_Your objective_:
Copy, character for character, the lines running from the one with "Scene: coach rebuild" to the one with "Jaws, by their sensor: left", ends included. Leave out every other line.

_Material provided_:
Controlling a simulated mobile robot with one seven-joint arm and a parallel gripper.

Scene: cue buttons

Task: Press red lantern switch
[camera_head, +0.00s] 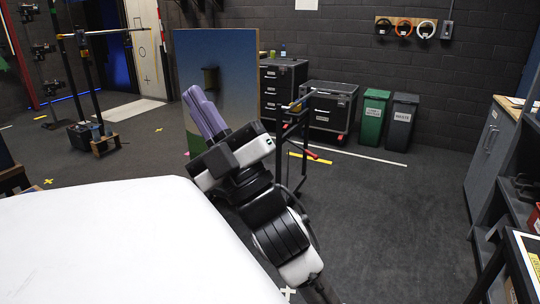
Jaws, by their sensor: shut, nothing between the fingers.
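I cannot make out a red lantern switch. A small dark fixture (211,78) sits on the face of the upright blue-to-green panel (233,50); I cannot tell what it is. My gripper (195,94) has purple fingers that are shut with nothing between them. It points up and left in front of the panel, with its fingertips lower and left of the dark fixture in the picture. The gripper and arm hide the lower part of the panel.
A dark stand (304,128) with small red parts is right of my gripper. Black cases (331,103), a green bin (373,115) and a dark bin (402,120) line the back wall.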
* * *
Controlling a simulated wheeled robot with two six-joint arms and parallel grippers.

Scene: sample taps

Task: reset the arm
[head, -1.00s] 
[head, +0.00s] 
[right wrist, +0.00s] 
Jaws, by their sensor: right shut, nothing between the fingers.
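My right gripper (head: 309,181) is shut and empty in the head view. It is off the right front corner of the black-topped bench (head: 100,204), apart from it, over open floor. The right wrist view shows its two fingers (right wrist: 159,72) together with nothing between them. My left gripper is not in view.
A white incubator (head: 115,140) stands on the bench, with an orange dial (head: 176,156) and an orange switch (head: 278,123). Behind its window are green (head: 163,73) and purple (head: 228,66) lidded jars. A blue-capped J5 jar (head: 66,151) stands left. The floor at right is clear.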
...
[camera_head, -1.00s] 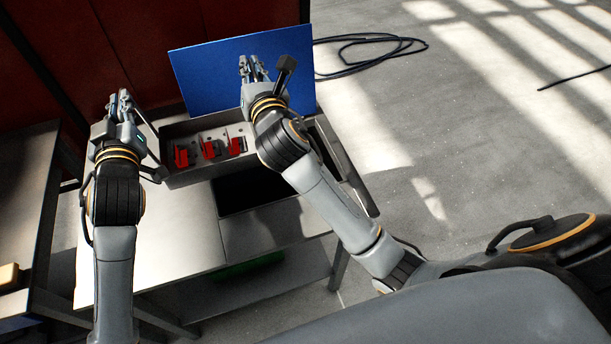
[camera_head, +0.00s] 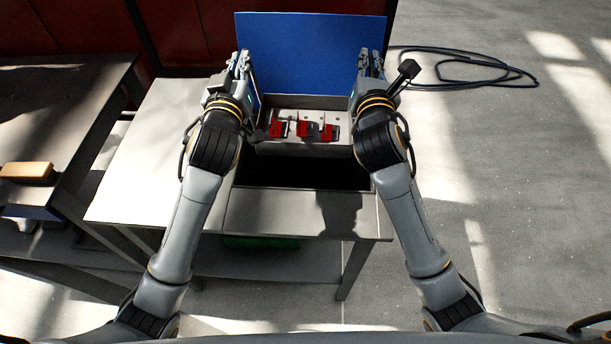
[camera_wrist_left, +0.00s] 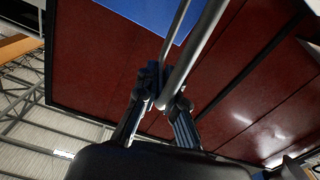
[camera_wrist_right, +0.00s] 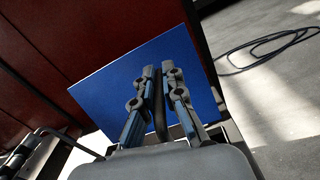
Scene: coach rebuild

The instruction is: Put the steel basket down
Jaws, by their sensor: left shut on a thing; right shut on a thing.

_Result of this task_:
Scene: coach rebuild

The instruction is: Put the steel basket down
Jaws, by their sensor: left shut on a thing; right shut on a thing.

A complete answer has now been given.